Prof. Quraish Shihab pernah menegaskan, menafsirkan Al-Qur’an bukan sekadar urusan mengupas ayat, tapi juga bagaimana ayat itu hadir dan berfungsi di tengah masyarakat. Nah, kalau kita ikuti logika itu, anak Tafsir justru punya lahan kerja yang luas: bisa jadi peneliti fenomena keagamaan, bisa menyusun fatwa, bisa mendampingi jamaah haji dengan bekal literasi Qur’ani, bisa jadi pakar zakat yang menghubungkan teks suci dengan kebijakan sosial. Bahkan, kalau mau lebih kreatif, bisa jadi jurnalis Qur’an: menulis berita, opini, dan esai dengan pijakan tafsir.

Tapi, sayangnya, di ruang kuliah kita sering terjebak dengan bayangan tunggal: lulus lalu ngajar. Mahasiswa PKL diarahkan ke sekolah dan pondok untuk jadi guru. Seolah-olah, masa depan Tafsir itu ya sebatas ruang kelas. Padahal, mengajar itu mulia, tapi bukan satu-satunya. Jurusan Tafsir tidak boleh dipasung hanya di ruang kapur tulis.

Saya jadi ingat seorang teman. Dia suka bercanda, “Anak Tafsir itu kerjaannya nafsirin apa saja: tafsir Qur’an iya, tafsir hadis iya, tafsir mimpi iya, tafsir perasaan pun bisa.” Satire ini sebenarnya menyimpan kebenaran. Belajar Tafsir itu melatih sensitivitas: bagaimana membaca simbol, menangkap makna, memahami konteks. Jadi, kenapa alumni Tafsir tidak boleh masuk ke ranah konseling atau psikologi populer? Bukankah banyak orang butuh teman yang bisa menafsirkan keresahan hati mereka?

Lebih jauh lagi, di era digital, tafsir itu bukan hanya soal kitab kuning. Dunia maya penuh teks, penuh simbol, penuh narasi. Anak Tafsir bisa masuk sebagai “digital interpreter”—orang yang mampu membongkar hoaks agama, memfilter pesan dakwah, bahkan membuat konten kreatif berbasis Qur’an. Kalau jurnalis politik bisa mengulas pidato presiden, kenapa jurnalis Qur’an tidak boleh mengulas bagaimana ayat tentang lingkungan dipakai dalam advokasi isu iklim?
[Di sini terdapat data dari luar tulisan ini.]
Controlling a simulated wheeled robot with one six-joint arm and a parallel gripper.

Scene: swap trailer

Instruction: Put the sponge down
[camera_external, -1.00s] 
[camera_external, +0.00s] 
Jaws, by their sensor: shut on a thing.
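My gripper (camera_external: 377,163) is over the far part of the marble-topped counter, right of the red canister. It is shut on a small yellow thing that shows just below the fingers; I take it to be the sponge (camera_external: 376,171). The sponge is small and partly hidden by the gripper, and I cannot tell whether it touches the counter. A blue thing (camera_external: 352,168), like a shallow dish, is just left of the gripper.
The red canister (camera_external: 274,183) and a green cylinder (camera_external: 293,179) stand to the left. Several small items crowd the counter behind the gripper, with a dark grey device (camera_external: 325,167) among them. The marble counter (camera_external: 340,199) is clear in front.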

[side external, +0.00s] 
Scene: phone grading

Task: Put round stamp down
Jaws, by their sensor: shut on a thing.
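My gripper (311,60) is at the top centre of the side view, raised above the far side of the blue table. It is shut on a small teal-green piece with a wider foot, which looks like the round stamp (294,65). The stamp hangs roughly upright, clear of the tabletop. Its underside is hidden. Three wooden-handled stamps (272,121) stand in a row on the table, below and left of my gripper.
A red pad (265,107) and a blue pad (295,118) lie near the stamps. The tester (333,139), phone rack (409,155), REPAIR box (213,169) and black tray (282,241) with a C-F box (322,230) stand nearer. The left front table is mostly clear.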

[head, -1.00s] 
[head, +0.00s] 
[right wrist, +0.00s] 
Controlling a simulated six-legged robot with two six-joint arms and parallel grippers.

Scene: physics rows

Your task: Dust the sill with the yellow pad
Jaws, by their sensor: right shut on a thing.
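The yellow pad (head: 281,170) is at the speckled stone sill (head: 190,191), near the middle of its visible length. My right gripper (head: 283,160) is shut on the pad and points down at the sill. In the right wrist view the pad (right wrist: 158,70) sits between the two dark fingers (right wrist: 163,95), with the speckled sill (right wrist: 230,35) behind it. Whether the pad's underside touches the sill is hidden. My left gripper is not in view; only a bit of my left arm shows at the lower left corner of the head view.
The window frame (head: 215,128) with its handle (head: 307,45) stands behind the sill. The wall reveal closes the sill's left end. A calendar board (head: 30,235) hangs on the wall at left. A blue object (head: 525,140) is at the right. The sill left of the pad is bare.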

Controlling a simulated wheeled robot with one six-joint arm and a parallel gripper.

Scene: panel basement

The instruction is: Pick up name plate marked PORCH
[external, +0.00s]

Sayangnya, bayangan para pihak jurusan (IAT/IQT) sebagian besarnya sering konservatif: “PKL/PPL ke sekolah, Pondok dan Lembaga Qur’an, untuk ngajar.” Ya, ngajar memang jalan yang paling aman, paling standar. Tapi kalau jurusan ini mau hidup, mau punya daya saing, harus ada keberanian mengirim mahasiswa Tafsir PKL/PPL ke lembaga zakat, ke KUA, ke media massa, bahkan ke lembaga penelitian sosial. Supaya mahasiswa sadar: ilmu mereka bisa dipakai di banyak meja, bukan hanya di meja kelas.

Coba kita lihat realitas sosial. Zakat butuh ahli teks Qur’an untuk menafsir ayat “Khudz min amwâlihim shadaqatan tutahhiruhum…” dalam konteks ekonomi modern. Fatwa tentang fintech, kripto, atau lingkungan butuh orang yang bisa membaca tafsir tematik. Haji dan umrah butuh pembimbing yang bukan hanya paham manasik, tapi juga bisa menenangkan jamaah dengan pemahaman Qur’ani. Media butuh penulis yang bisa mengaitkan isu global dengan nilai Al-Qur’an. Bahkan dunia politik pun sesekali menoleh ke Tafsir: bagaimana legitimasi ayat dipakai dalam pidato atau kebijakan.

Kalau kita batasi Tafsir hanya sebagai jalan jadi guru, kita sedang mengerdilkan potensi besar itu. Kita sedang bilang pada mahasiswa: “Kamu cukup jadi ustaz doa.” Padahal, bayangkan kalau alumni Tafsir ada yang jadi diplomat yang membawa wacana Qur’an ke forum internasional. Atau jadi aktivis lingkungan yang memakai ayat-ayat tentang bumi untuk kampanye ekologis. Atau jadi penulis novel yang menyelipkan tafsir dalam bahasa populer. Itu semua bukan mimpi, asal ada keberanian untuk melangkah keluar dari jalur konvensional.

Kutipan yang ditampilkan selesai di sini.